++++ STORED DATA ++++

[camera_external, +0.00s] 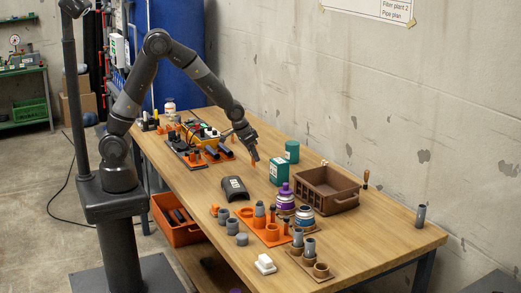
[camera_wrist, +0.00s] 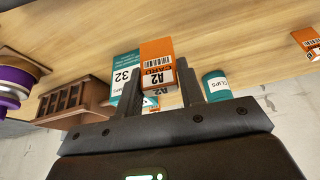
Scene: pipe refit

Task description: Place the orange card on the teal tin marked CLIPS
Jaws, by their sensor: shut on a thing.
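My gripper (camera_external: 252,153) is shut on the orange card (camera_wrist: 157,52), which carries a white label with A2 and CARD. In the wrist view the card stands between the two fingers of the gripper (camera_wrist: 160,92). In the external view the card is a small orange patch (camera_external: 254,162) above the table. The teal tin marked CLIPS (camera_wrist: 217,85) is round and stands apart from the card, to its right in the wrist view. In the external view the tin (camera_external: 292,151) stands right of my gripper, behind a teal box.
The teal box (camera_external: 278,172), marked 32 in the wrist view (camera_wrist: 124,76), stands close to the tin. A brown crate (camera_external: 327,201), a purple-capped jar (camera_external: 285,199) and a dark curved cover (camera_external: 234,188) are nearby. Orange holders (camera_external: 269,236) fill the front; the right table end is mostly clear.

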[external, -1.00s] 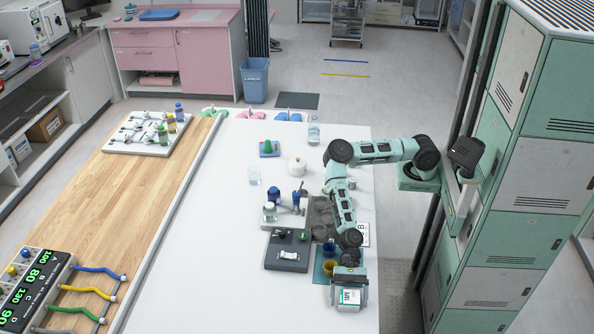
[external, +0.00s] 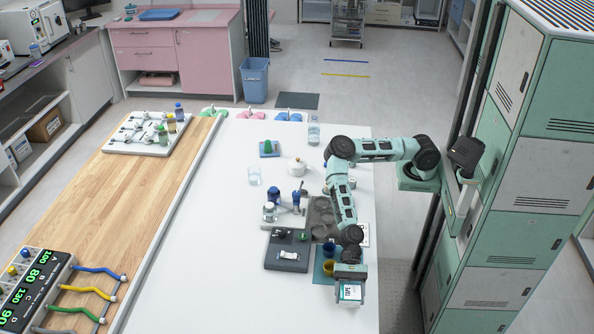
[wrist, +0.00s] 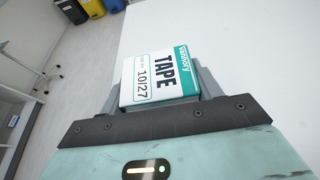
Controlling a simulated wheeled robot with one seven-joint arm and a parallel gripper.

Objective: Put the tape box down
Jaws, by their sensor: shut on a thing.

++++

**WORK INSTRUCTIONS:**
Omit the pictures and please write out exactly the lines between the one containing "[external, +0.00s]" and the last line of the entries, both included.

**COMPLETE OUTPUT:**
[external, +0.00s] 
[wrist, +0.00s] 
Controlling a simulated wheeled robot with one seven-joint arm and a parallel gripper.

Objective: Put the tape box down
Jaws, by their sensor: shut on a thing.

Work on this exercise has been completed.